Seine außerordentliche Bühnenpräsenz brachte ihm auch kleine Bühnenrollen ein; dabei war er sich für keinen Verkleidungs-Spaß zu schade – im Gegenteil. Im Privatleben pflegte er den Ruf als Mann mit exquisitem, zugleich extravaganten Modegeschmack mit einer Vorliebe für die Signalfarbe Rot. Rote Schuhe sind sein Markenzeichen, und seinen roten Smoking trug er mit dem augenzwinkernden Wissen um seine so oder so auffallende Erscheinung
Erfahrungen mit Rassismus
Im Gespräch mit seiner Biografin der Mannheimer Tanzdramaturgin Susanne Wiedmann ging es auch um persönliche Erfahrungen mit Rassismus. Schließlich war das Aufwachsen des heute 81jährigen jeden Tag geprägt von den Alltagserfahrungen der Apartheid. In Stuttgart, so scheint es, hat Bailey sich als Mensch akzeptiert gefühlt, unabhängig von seiner Hautfarbe und einem offenen Bekenntnis zur Homosexualität. Nicht zuletzt machte ihn seine künstlerische Arbeit zum Millionär. Den politisch korrekten Anti-Rassismus wollte er sich nicht vorschreiben lassen. So schrieb er einen persönlichen Unterstützungsbrief an John Neumeier, als dieser sich mit Vorwürfen von rassistischen Stereotypen in einer „Othello“-Inszenierung konfrontiert sah.

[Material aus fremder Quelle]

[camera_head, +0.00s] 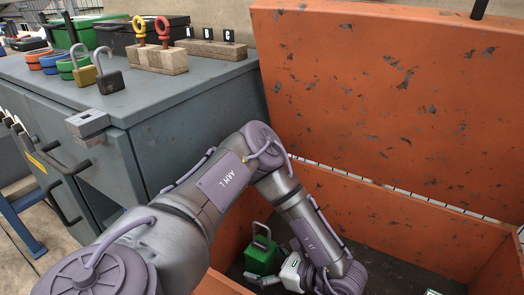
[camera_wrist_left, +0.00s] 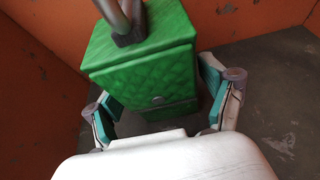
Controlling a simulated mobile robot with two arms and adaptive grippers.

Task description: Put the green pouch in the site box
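The green pouch (camera_head: 260,261), with a grey loop handle on top, is inside the orange site box (camera_head: 385,225), near its left side. It looks upright and appears to rest on the dark box floor. My left gripper (camera_head: 277,266) reaches down into the box beside the pouch. In the left wrist view, the quilted green pouch (camera_wrist_left: 145,68) stands in front of the palm, between the spread fingers of the left gripper (camera_wrist_left: 158,105). A gap shows between the right finger and the pouch; contact at the left finger is unclear. My right gripper is out of view.
The box's lid (camera_head: 400,100) stands open behind. A grey cabinet (camera_head: 180,95) on the left carries padlocks (camera_head: 108,75), colored bowls (camera_head: 50,63) and a block with eye bolts (camera_head: 158,58). A small greenish thing (camera_head: 432,292) shows at the bottom edge. The box floor right of my arm looks mostly clear.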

Das alles konnte man erfahren in einer unterhaltsamen Mischung aus Lesung, Live-Gespräch und musikalischem Vortrag, erfahren. Die Mannheimer Tanzdramaturgin Susanne Wiedmann ist nicht nur mit Bailey befreundet, sondern hat 2021eine Biografie über ihn veröffentlicht, die gerade als Taschenbuch erschienen ist. So war die Veranstaltung im Mannheimer Tanzhaus ein Heimspiel der besonderen Art, bei dem am Ende das Publikum willig in die Rolle eines Gospel-Chors schlüpfte.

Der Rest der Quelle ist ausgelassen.